IV. EPA's Supplemental Proposed Action

    EPA is proposing to approve Connecticut's use of the existing 
federally enforceable RCSA Section 22a-174-22c, ``The Clean Air 
Interstate Rule (CAIR) Nitrogen Oxides (NOX) Ozone Season 
Trading Program,'' as originally submitted by the State on November 18, 
2009, as one component of its alternative to BART program. We are also 
withdrawing our previous proposed approval of RCSA Section 22a-174-22d 
as one element of Connecticut's alternative to BART plan. EPA is 
soliciting public comments on the issues discussed in this notice. EPA 
is only taking comment on the use of ozone season CAIR as part of 
Connecticut's Alternative to BART program. These comments will be 
considered before taking final action. Interested parties may 
participate in the Federal rulemaking procedure by submitting written 
comments to the EPA New England Regional Office listed in the ADDRESSES 
section of this Federal Register.

V. Statutory and Executive Order Reviews

    Under the Clean Air Act, the Administrator is required to approve a 
SIP submission that complies with the provisions of the Act and 
applicable Federal regulations. 42 U.S.C. 7410(k); 40 CFR 52.02(a). 
Thus, in reviewing SIP submissions, EPA's role is to approve State 
choices, provided that they meet the criteria of the Clean Air Act. 
Accordingly, this proposed action merely approves State law as meeting 
Federal requirements and does not impose additional requirements beyond 
those imposed by State law. For that reason, this proposed action:
     Is not a ``significant regulatory action'' subject to 
review by the Office of Management and Budget under Executive Order 
12866 (58 FR 51735, October 4, 1993);
     Does not impose an information collection burden under the 
provisions of the Paperwork Reduction Act (44 U.S.C. 3501 et seq.);
     Is certified as not having a significant economic impact 
on a substantial number of small entities under the Regulatory 
Flexibility Act (5 U.S.C. 601 et seq.);
     Does not contain any unfunded mandate or significantly or 
uniquely affect small governments, as described in the Unfunded 
Mandates Reform Act of 1995 (Pub. L. 104-4);
     Does not have Federalism implications as specified in 
Executive Order 13132 (64 FR 43255, August 10, 1999);
     Is not an economically significant regulatory action based 
on health or safety risks subject to Executive Order 13045 (62 FR 
19885, April 23, 1997);
     Is not a significant regulatory action subject to 
Executive Order 13211 (66 FR 28355, May 22, 2001);
     Is not subject to requirements of Section 12(d) of the 
National Technology Transfer and Advancement Act of 1995 (15 U.S.C. 272 
note) because application of those requirements would be inconsistent 
with the Clean Air Act; and
     Does not provide EPA with the discretionary authority to 
address, as appropriate, disproportionate human health or environmental 
effects, using practicable and legally permissible methods, under 
Executive Order 12898 (59 FR 7629, February 16, 1994).
    In addition, this rule does not have tribal implications as 
specified by Executive Order 13175 (65 FR 67249, November 9, 2000), 
because the SIP is not approved to apply in Indian country located in 
the State, and EPA notes that it will not impose substantial direct 
costs on tribal governments or preempt tribal law.

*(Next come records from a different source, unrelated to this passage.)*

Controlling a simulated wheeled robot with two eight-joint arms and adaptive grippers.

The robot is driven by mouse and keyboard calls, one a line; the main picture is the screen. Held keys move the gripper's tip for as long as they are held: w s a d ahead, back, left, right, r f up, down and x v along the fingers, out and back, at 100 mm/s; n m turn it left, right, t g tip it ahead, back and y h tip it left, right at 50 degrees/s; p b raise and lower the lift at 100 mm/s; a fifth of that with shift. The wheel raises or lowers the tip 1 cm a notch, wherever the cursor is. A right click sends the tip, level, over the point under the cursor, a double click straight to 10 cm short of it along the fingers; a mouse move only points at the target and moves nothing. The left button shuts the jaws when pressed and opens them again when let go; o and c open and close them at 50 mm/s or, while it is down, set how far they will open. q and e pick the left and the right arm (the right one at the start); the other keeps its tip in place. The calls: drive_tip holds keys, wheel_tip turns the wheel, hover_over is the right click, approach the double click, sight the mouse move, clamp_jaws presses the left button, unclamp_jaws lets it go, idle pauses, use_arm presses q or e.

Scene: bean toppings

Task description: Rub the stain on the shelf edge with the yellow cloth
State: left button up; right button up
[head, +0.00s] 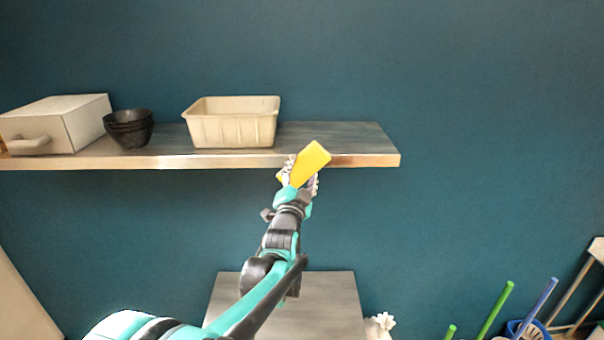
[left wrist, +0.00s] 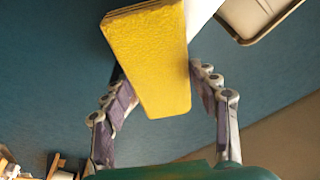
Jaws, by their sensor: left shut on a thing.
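The yellow cloth (head: 311,163) is a flat, block-like piece in front of the shelf's front edge (head: 220,162), near the shelf's right part. My left gripper (head: 300,180) is shut on the cloth. In the left wrist view the cloth (left wrist: 148,55) stands out between the two fingers and covers what is behind it. In the head view the cloth overlaps the edge; I cannot tell whether it touches it. I cannot make out a stain; the cloth and gripper hide part of the edge. My right gripper is not in view.
On the shelf stand a cream tray (head: 233,125), stacked black bowls (head: 128,129) and a white box with a handle (head: 70,122). The shelf's right end is clear. Below are a grey surface (head: 335,305) and, at lower right, green (head: 495,310) and blue sticks.

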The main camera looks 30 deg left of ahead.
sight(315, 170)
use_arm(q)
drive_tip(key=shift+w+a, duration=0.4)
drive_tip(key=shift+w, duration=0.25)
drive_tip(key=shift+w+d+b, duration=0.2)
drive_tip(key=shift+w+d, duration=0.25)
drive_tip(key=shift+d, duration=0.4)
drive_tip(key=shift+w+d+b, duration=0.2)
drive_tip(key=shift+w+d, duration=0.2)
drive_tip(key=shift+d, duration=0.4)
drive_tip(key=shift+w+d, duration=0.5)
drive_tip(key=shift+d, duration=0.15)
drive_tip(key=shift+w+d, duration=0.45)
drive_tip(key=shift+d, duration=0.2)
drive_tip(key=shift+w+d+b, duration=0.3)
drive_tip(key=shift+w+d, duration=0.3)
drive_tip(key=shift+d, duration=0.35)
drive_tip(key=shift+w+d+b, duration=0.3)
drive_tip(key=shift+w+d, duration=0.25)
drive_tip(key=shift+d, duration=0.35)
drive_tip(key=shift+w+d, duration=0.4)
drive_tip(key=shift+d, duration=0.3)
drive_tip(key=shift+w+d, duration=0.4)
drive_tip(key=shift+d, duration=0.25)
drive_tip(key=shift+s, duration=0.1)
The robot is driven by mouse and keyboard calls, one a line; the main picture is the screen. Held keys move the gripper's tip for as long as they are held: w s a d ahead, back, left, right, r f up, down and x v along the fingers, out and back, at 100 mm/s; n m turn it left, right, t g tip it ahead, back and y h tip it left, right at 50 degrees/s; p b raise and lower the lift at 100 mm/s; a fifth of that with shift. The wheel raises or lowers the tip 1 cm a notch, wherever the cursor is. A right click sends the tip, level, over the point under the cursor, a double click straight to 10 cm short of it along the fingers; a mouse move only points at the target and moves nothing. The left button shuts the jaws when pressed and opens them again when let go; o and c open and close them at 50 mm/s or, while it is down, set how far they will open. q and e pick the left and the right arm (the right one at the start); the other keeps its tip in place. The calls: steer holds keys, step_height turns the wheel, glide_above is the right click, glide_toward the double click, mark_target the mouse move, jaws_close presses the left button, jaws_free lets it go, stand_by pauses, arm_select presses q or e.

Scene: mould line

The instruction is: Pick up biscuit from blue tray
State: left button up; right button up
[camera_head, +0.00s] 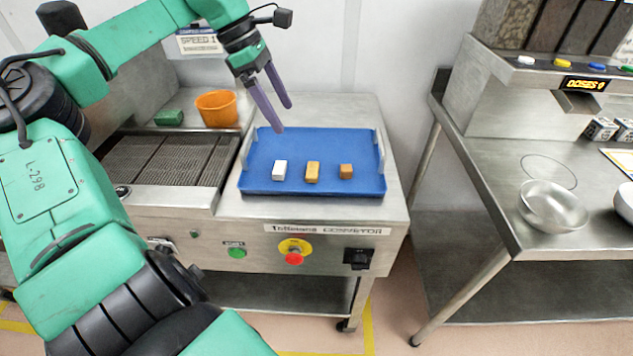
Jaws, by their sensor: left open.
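A blue tray (325,147) with grey end handles lies on the steel conveyor's flat end. Three small blocks stand in a row on it: a white one (280,170) at left, a golden-yellow one (312,172) in the middle and an orange-brown one (346,172) at right. I cannot tell for sure which is the biscuit. My left gripper (285,118) is above the tray's back left part, fingers apart and empty, pointing down. It is apart from all three blocks. My right gripper is not in view.
An orange bowl (217,109) and a green block (168,117) stand behind the conveyor belt (165,160). Conveyor buttons are on the front panel (295,253). A steel table (490,180) at right holds a metal bowl (553,207) and a dispenser (540,95).

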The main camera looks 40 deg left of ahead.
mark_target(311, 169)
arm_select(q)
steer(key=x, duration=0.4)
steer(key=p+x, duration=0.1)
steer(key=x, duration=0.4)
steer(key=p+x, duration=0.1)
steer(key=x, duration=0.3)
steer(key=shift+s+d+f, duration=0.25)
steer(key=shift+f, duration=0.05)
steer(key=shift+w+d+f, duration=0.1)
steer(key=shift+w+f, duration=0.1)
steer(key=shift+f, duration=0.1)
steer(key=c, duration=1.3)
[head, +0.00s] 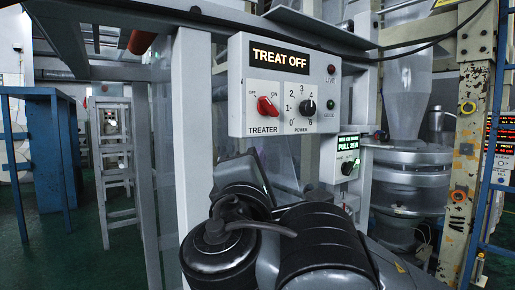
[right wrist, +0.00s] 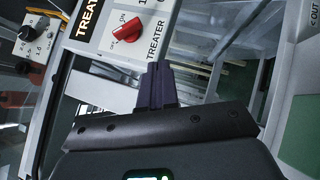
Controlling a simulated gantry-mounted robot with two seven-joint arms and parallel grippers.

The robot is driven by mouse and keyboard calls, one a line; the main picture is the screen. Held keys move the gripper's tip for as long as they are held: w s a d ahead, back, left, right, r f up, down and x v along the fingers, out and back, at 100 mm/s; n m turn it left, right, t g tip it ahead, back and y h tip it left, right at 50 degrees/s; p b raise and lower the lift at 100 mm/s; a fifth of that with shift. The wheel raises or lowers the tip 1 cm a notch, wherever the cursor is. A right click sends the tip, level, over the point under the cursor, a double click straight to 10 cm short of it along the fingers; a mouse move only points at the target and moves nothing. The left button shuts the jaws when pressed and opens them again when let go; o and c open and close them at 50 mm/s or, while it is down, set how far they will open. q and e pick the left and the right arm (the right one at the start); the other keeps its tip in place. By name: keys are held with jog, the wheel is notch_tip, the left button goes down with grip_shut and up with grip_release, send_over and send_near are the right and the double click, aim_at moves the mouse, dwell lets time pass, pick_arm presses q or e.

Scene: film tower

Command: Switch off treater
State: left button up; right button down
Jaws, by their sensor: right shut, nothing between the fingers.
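The treater box (head: 238,75) is a pale panel on a grey post, and its display (head: 280,58) reads "TREAT OFF". The red TREATER knob (head: 267,106) appears turned toward the OFF mark at its upper left. In the right wrist view the red knob (right wrist: 128,29) is near the top. My right gripper (right wrist: 155,70) is shut and empty, its dark fingertips just below the panel's lower edge, apart from the knob. In the head view my right arm rises from below, and its fingertips cannot be made out. My left gripper is not in view.
A black POWER knob (head: 307,107) sits right of the red knob, with red (head: 331,69) and green (head: 330,104) lamps beside it. A smaller box (head: 344,158) with a green display stands lower right.

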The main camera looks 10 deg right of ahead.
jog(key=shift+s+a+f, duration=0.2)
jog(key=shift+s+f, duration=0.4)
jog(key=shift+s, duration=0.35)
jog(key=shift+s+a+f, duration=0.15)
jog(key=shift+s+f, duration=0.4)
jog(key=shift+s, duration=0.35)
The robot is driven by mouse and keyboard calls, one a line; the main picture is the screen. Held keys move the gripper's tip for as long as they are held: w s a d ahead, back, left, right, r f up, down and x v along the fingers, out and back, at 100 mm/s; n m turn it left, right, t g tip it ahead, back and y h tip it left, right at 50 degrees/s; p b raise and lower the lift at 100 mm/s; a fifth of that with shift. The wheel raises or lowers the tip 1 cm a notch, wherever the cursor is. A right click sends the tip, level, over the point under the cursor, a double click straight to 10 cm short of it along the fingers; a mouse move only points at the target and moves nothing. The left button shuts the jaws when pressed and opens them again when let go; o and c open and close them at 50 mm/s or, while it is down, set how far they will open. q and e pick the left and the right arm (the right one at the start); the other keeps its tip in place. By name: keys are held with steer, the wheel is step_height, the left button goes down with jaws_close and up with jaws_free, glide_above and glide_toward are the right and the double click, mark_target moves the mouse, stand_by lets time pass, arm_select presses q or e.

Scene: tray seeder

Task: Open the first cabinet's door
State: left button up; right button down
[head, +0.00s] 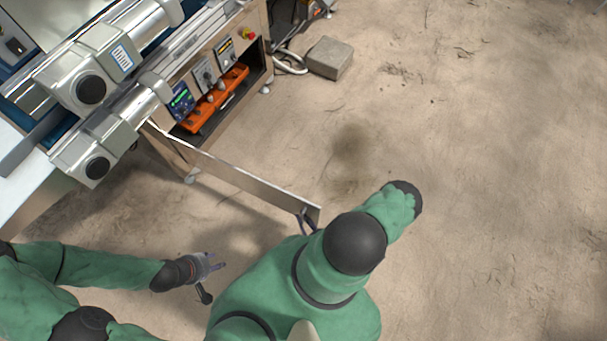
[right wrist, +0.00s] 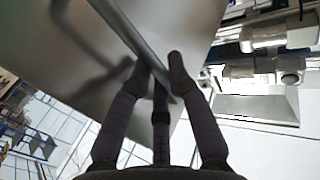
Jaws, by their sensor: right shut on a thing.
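The cabinet door (head: 235,180) is a flat grey metal panel, seen almost edge-on in the head view. It stands swung out from the front of the cabinet (head: 172,150), beneath the machine. My right gripper (right wrist: 160,76) is shut on the door's bar handle (right wrist: 118,22), with the fingers either side of the bar in the right wrist view. The door's face (right wrist: 60,50) fills the upper left there. In the head view my right arm mostly hides that gripper at the door's free end. My left gripper (head: 205,274) hangs empty, fingers apart, clear of the door.
Large silver machine cylinders (head: 90,70) lie above. A grey block (head: 329,58) lies on the floor at the back. The sandy floor to the right is clear.

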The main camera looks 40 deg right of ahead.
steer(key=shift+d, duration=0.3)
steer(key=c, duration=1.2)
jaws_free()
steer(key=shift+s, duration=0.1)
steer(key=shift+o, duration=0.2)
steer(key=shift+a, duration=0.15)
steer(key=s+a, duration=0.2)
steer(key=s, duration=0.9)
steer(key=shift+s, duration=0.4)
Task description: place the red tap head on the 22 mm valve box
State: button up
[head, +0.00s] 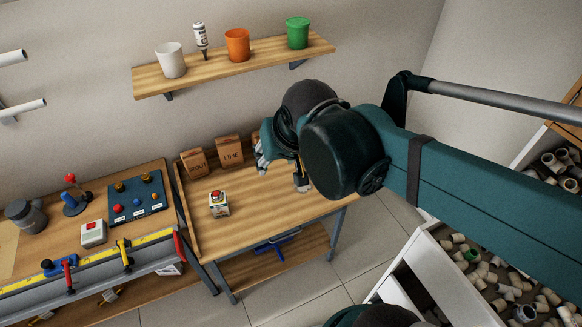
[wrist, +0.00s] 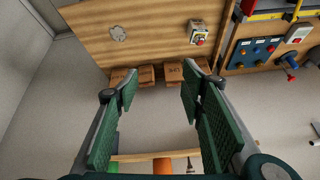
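A small pale box (head: 219,211) stands on the wooden bench, with a red piece like a tap head (head: 217,196) on its top. In the wrist view the box (wrist: 195,41) and the red piece (wrist: 199,34) show at the upper right of centre. The label is too small to read. My gripper (wrist: 160,72) is open and empty, its green-padded fingers wide apart. In the head view it is over the bench's right part, mostly hidden behind my arm, clear of the box to its right.
Paper bags, one marked LIME (head: 230,150), line the bench's back edge. A grey round piece (wrist: 118,33) lies on the bench. A blue panel (head: 125,192) with coloured knobs is on the left bench. A shelf (head: 205,76) with cups hangs above. The bench front is clear.

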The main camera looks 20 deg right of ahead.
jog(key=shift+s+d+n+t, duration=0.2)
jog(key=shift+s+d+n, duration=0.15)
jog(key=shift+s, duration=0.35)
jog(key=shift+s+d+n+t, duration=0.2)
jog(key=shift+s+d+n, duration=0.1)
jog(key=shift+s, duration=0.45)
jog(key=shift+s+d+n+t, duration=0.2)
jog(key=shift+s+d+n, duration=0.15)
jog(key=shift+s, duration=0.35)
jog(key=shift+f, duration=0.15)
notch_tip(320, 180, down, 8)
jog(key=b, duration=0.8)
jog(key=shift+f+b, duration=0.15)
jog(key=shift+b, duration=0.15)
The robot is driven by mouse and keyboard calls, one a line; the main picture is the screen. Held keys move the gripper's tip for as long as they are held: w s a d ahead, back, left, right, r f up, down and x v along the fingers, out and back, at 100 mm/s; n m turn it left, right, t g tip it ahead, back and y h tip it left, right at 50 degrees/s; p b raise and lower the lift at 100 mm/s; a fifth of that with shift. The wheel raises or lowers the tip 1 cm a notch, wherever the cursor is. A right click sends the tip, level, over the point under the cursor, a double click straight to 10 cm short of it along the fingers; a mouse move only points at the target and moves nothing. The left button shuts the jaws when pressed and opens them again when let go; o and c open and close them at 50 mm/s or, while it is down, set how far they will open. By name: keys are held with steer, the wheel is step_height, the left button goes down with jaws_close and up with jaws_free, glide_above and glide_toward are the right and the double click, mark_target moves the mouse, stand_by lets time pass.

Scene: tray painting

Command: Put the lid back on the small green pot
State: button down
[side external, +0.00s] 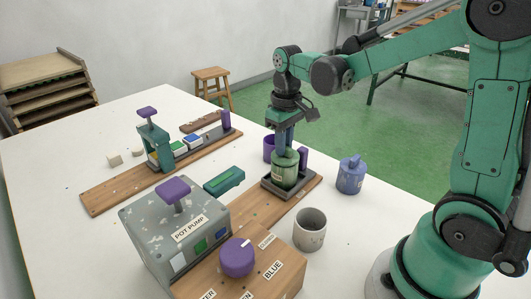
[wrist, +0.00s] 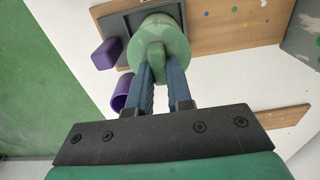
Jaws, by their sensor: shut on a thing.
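The small green pot (side external: 284,175) stands upright in a dark square tray (side external: 270,188) on a wooden board. Its green lid (wrist: 172,34) has a raised knob and covers the pot from above in the wrist view. My gripper (wrist: 160,68) is shut on the lid's knob (wrist: 156,55), one blue finger on each side. In the side view my gripper (side external: 285,143) points straight down over the pot. The lid looks level, at or very near the rim; I cannot tell whether it is fully seated. The pot's inside is hidden.
A purple cup (side external: 269,147) and a purple upright piece (side external: 303,158) are close beside the pot. A blue lidded pot (side external: 351,175) and a grey cup (side external: 310,230) stand to the right and front. The pot pump box (side external: 165,225) is front left. White table is free around them.

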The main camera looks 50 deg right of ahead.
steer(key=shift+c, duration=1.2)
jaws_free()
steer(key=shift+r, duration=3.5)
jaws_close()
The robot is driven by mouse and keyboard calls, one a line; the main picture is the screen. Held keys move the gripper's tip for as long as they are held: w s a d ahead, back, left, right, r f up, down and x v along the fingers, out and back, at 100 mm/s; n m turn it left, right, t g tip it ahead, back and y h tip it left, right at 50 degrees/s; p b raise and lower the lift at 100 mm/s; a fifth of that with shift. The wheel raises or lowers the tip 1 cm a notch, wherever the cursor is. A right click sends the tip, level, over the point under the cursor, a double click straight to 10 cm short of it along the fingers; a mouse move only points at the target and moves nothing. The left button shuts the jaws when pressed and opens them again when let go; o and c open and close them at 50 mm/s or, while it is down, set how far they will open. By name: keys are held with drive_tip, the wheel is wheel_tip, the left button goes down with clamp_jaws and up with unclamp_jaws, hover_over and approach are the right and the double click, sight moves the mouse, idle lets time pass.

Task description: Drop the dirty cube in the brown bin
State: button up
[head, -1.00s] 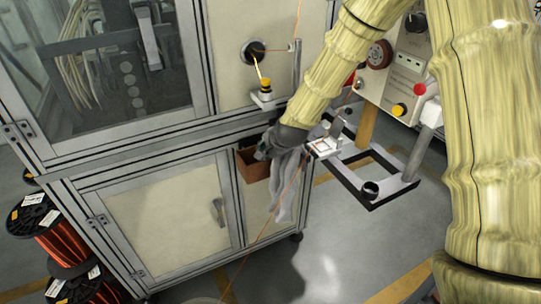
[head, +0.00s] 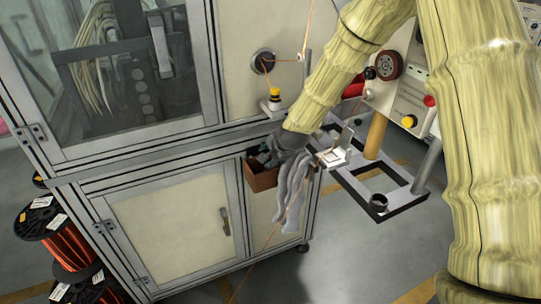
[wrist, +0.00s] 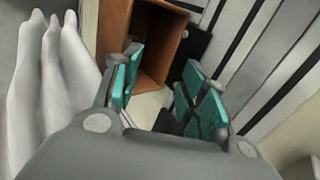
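The brown bin (head: 262,181) hangs on the side of the cabinet in the head view. In the wrist view the open-topped bin (wrist: 118,25) lies just beyond the fingertips. My gripper (wrist: 158,78) has its teal-padded fingers spread apart, with no cube visible between them. In the head view my gripper (head: 268,156) is at the bin's opening, partly hidden by the bin and my arm. I cannot make out the dirty cube in either view. A pale patch shows between the fingers, and I cannot tell what it is.
Grey-white cloth or gloves (head: 292,192) hang right beside the bin and at the left of the wrist view (wrist: 45,90). A dark metal frame (head: 385,185) with posts stands to the right. The cabinet (head: 165,215) is behind. Wire spools (head: 60,240) stand at left.

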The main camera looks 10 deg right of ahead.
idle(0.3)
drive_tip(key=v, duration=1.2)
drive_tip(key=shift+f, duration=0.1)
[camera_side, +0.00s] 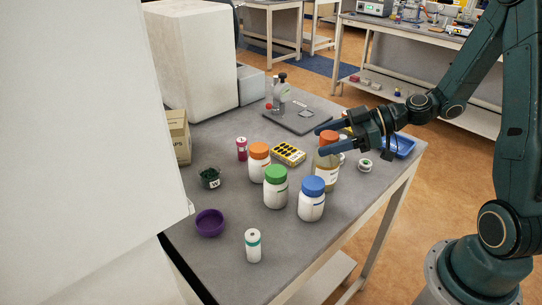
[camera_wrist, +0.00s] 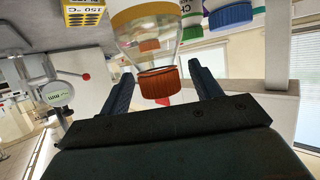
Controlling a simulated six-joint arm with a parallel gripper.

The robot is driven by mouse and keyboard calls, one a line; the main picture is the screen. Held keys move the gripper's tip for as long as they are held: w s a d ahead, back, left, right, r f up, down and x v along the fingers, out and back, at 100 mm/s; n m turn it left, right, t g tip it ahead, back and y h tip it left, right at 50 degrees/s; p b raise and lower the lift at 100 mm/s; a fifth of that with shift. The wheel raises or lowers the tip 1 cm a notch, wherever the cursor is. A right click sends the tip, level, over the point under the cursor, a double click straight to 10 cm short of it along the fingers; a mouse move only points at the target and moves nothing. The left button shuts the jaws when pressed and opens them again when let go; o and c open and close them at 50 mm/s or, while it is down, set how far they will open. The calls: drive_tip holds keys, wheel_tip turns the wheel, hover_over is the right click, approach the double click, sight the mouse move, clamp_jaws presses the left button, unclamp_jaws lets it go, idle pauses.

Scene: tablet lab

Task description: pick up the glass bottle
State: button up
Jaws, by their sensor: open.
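My fingers hide part of the cap in the side view.
Blue-capped (camera_side: 312,203), green-capped (camera_side: 276,190) and orange-capped (camera_side: 259,166) white jars stand close by on the left. A yellow blister tray (camera_side: 289,153) lies behind them. A blue tray (camera_side: 402,146) is on the right.

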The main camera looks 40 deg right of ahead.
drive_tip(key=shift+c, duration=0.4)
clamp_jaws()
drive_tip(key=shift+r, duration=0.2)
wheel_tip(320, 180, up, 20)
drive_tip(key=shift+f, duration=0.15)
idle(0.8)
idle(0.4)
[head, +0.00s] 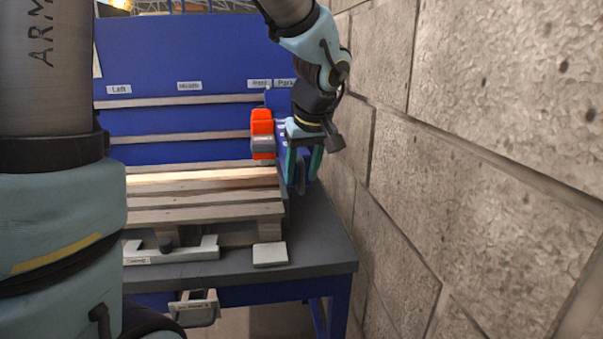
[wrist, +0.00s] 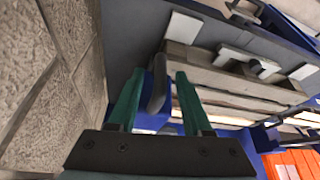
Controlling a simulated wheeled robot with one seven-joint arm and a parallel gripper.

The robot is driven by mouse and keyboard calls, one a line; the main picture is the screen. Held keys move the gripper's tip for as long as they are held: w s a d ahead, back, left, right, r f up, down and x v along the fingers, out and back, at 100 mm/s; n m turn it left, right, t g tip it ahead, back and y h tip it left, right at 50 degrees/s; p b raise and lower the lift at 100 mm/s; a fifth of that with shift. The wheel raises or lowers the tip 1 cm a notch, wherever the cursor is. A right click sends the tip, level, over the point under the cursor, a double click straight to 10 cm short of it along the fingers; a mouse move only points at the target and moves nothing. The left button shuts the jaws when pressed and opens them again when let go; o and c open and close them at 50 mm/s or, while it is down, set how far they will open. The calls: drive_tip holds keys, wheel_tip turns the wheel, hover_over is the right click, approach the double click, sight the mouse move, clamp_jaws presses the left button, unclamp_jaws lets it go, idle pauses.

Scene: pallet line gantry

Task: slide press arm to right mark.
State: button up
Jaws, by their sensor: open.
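The press arm (head: 279,140) is a blue part at the right end of the pallet station, with an orange block (head: 262,122) on its left side; orange also shows in the wrist view (wrist: 288,165). A dark grey handle (wrist: 157,88) stands at its front. My gripper (head: 304,180) is open, with its teal fingers on either side of the handle in the wrist view (wrist: 160,75). I cannot tell whether either finger touches it. The mark labelled Right (head: 259,83) is on the blue back panel above the orange block, with the Park label (head: 285,83) just right of it.
A wooden pallet (head: 200,215) lies on the grey bench (head: 315,250). Labels Left (head: 118,89) and Middle (head: 189,86) are further left on the panel. A block wall (head: 470,150) stands close on the right. A pale block (head: 270,254) lies at the bench front.

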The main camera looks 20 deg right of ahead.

List of Subjects in 40 CFR Part 52

    Environmental protection, Air pollution control, Carbon monoxide, 
Incorporation by reference, Intergovernmental relations, Lead, Nitrogen 
dioxide, Ozone, Particulate matter, Reporting and recordkeeping 
requirements, Sulfur oxides, Volatile organic compounds.

    Authority: 42 U.S.C. 7401 et seq.

    Dated: January 11, 2013.
Ira W. Leighton,
Acting Regional Administrator, EPA Region 1.